There are also songs on the record that are less frequently covered and, consequently, less well known; tunes such as “Buttercorn Lady” and the ballad “Hello.”
“I just stumbled across this beautiful ballad ‘Hello,’” Brown said. “Over the summer I set out to listen to every track recorded by The Jazz Messengers that I could find. When I heard that melody for ‘Hello’ I thought, ‘That’s Ray Codrington right there all day long.’
“I know some people may ask why they should be listening to our version of a Jazz Messengers’ song instead of just going to the original,” he said. “I’m not trying to move aside any of those recordings. It’s more of a tribute.

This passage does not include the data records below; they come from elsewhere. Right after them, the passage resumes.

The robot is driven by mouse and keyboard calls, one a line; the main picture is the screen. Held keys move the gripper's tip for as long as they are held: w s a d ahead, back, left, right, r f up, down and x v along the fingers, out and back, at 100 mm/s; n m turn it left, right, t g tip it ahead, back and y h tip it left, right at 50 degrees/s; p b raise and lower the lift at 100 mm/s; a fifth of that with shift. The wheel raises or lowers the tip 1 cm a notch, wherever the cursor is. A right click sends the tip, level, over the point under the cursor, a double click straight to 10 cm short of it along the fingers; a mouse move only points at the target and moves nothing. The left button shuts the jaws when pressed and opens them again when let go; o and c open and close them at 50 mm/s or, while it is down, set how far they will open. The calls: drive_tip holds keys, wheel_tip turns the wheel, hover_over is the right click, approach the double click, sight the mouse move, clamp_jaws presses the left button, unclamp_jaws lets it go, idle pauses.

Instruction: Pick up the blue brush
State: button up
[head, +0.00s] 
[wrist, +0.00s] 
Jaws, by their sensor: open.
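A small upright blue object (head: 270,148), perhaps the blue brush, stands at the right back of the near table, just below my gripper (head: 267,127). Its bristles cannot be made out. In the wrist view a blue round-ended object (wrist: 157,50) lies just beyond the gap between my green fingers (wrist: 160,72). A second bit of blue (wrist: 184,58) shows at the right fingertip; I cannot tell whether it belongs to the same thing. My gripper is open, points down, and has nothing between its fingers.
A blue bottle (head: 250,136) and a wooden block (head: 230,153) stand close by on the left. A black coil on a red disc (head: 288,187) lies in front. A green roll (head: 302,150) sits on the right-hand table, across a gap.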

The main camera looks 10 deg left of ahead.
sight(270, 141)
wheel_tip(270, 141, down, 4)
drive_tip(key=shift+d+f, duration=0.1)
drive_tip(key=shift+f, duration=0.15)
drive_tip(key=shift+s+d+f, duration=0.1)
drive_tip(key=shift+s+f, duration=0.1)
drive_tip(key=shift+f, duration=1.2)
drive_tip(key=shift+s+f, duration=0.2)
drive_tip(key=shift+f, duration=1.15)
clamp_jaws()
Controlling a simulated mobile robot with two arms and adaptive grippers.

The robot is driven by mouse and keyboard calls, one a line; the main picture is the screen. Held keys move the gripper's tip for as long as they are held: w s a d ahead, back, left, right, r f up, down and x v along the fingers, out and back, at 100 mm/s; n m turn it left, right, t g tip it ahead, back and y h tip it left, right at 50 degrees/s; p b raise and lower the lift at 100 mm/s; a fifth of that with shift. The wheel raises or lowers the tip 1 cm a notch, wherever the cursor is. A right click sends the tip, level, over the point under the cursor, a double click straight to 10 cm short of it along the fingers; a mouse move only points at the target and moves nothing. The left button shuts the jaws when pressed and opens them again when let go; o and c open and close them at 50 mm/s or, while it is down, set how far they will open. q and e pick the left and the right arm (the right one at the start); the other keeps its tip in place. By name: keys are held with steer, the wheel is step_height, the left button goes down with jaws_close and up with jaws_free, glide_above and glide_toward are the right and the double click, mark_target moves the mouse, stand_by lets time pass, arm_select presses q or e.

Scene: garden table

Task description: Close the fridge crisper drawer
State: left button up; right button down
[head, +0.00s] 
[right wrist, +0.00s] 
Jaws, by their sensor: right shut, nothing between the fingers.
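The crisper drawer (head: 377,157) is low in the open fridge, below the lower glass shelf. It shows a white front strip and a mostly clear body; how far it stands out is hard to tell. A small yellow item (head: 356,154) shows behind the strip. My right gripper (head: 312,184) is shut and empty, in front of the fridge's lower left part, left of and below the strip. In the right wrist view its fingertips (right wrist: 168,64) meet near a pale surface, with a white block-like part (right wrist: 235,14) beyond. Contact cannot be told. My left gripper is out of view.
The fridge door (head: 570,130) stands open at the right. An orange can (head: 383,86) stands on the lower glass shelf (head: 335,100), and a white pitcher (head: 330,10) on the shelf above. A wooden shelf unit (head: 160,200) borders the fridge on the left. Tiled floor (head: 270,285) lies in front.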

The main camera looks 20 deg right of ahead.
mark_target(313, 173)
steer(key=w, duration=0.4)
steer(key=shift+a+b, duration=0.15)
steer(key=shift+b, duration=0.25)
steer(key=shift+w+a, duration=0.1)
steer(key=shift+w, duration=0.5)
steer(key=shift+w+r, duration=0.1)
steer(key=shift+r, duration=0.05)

That band, and Art’s concept for keeping that band together, inspired generations of musicians. Since this is music about improvisation, I’d like for people to hear what we have to say about the tunes Art and his band recorded, in the instrumentation he intended with his first group.
“We’re not trying to reinvent the wheel,” Brown observed. “Just like someone might read a book and have something poignant and insightful to say, that’s exactly how I view our take on these tunes.”
Check out Brown’s Web site — www.jbjazz.com — for information on acquiring a copy of Terms of Art.
Adieu
Jazz keyboardist/composer/band leader Joe Zawinul died on Sept. 11 of Merkel cell carcinoma. He was 75. Zawinul, a native of Austria, played with Maynard Ferguson, Dinah Washington and Cannonball Adderley’s quintet. He played on the Miles Davis albums Bitches Brew and In a Silent Way — for the record, he wrote the song “In A Silent Way.” In 1970, Zawinul and Wayne Shorter founded the groundbreaking jazz fusion group Weather Report — that alone would’ve made him a jazz legend. Zawinul continued to write and perform jazz after Weather Report with his band Zawinul Syndicate. His last album was released in February 2007; titled Brown Street, the album is a live, double-disc gem on the Heads Up International label, recorded at Zawinul’s club, Birdland, in Vienna, Austria. Zawinul is credited with bringing the synthesizer and electric piano into the jazz mainstream.